Greece will not back down from the “red lines” it has set in ongoing United Nations-brokered name talks with the Former Yugoslav Republic of Macedonia (FYROM), government sources said on Friday, indicating that Prime Minister Alexis Tsipras will be briefing the president and party leaders on his meeting on Thursday with his counterpart from Skopje, Zoran Zaev.
Tsipras is said to be planning meetings with President Prokopis Pavlopoulos and the heads of Greece’s parliamentary parties over the weekend, where he will reportedly stress the government’s intention to insist that any name emerging from the talks will be used “erga omnes” (essentially both domestically as well as internationally) and that FYROM reviews its constitution to change clauses viewed by Greece as expressing irredentist ambitions.
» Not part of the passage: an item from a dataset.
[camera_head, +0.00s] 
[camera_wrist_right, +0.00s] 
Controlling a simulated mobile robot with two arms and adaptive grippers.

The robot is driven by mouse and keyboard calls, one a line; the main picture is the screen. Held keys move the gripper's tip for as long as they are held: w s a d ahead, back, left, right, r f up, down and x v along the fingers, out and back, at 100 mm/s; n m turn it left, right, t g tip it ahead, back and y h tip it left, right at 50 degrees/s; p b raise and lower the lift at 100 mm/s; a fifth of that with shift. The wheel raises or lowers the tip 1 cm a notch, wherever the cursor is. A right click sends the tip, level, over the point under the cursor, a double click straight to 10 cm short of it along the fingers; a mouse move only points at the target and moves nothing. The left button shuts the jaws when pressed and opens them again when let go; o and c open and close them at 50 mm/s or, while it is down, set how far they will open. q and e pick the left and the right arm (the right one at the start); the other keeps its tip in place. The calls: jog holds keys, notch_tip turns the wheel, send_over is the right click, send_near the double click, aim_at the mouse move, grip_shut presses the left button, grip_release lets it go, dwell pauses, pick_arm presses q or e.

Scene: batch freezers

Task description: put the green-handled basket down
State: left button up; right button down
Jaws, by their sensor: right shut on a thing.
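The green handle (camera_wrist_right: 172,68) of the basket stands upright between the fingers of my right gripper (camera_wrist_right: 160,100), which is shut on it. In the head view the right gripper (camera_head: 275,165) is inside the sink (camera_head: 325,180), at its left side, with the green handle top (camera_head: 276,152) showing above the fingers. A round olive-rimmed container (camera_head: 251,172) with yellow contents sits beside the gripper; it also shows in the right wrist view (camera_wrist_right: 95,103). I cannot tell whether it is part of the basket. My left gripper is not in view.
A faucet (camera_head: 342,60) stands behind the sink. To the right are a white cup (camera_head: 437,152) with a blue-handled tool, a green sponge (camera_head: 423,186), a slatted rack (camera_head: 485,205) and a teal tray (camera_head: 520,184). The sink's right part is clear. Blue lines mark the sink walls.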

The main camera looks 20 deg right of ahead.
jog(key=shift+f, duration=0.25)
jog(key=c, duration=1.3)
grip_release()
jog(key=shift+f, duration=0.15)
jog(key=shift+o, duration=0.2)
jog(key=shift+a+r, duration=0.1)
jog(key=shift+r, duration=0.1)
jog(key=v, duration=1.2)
Greece and FYROM appeared to be edging toward a solution on Thursday following talks between the countries’ prime ministers on the sidelines of a summit in Sofia, though Zaev appeared more upbeat about the prospects for an agreement.
The aim is for a deal to be reached in time for a European Council meeting on June 28 though it was unclear how realistic this goal might be.
According to sources, a possible solution being proposed by European officials is “Upper Macedonia.” That might not go down well, however, with the Greek leftist-led government’s right-wing junior partner, Independent Greeks, which has pledged to reject any solution containing the name “Macedonia.”
“I believe we have covered a great part of the distance, but we have more to cover,” Tsipras said in comments following the meeting at the EU-Western Balkans summit, adding that negotiations remained complex and “multilayered,” and that “we are not yet in a position to speak about a deal.”
“We have reached a critical point but the last steps are always more difficult,” he said, adding that “we have the pressure of historical responsibility but FYROM has the pressure of time,” referring to Skopje’s ambitions to join the EU and NATO.
Zaev sought to issue a more confident message. “We have discussed one solution to the name dispute that could be acceptable for both sides, but we need to have further discussions in our countries,” he said, adding, however, that any agreement would have to be endorsed by party leaders in both countries.